**Problem description:** Gather up all lines that carry the word "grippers".
-- Material for this task start --
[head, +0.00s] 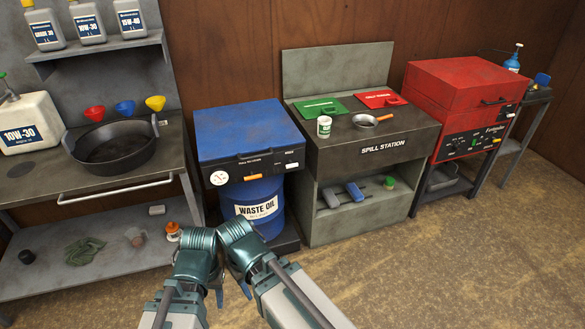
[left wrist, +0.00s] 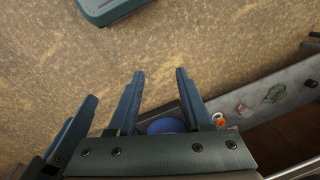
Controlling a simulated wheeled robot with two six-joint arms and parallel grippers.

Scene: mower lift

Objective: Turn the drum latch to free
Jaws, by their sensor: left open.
-- Material for this task end --
-- Material for this task start --
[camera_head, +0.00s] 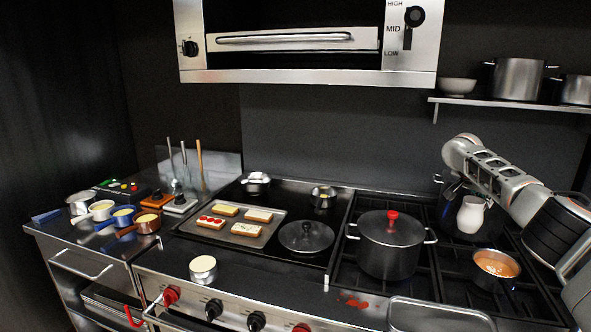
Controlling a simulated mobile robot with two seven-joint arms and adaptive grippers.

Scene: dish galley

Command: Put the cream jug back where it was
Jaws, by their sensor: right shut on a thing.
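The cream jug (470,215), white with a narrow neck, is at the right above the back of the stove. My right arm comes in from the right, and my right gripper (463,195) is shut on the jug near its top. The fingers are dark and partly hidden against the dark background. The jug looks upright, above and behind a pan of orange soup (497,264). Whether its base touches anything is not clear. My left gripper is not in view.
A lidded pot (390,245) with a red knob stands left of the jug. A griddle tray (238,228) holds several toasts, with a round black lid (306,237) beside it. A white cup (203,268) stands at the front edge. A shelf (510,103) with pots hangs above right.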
-- Material for this task end --
-- Material for this task start --
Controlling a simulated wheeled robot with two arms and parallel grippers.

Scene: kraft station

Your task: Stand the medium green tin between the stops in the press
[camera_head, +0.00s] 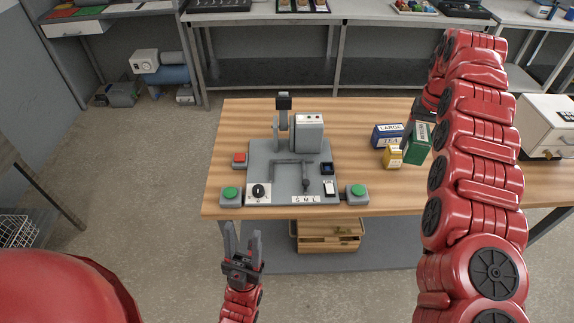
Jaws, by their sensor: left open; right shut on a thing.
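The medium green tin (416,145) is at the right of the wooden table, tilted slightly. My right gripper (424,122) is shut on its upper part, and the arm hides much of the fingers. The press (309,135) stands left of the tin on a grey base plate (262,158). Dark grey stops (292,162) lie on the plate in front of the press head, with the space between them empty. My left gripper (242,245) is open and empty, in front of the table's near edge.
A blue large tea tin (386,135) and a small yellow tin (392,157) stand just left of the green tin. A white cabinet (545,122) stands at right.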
-- Material for this task end --
**Solved exercise:**
Controlling a simulated wheeled robot with two six-joint arms and parallel grippers.
Controlling a simulated mobile robot with two seven-joint arms and adaptive grippers.
Controlling a simulated wheeled robot with two arms and parallel grippers.

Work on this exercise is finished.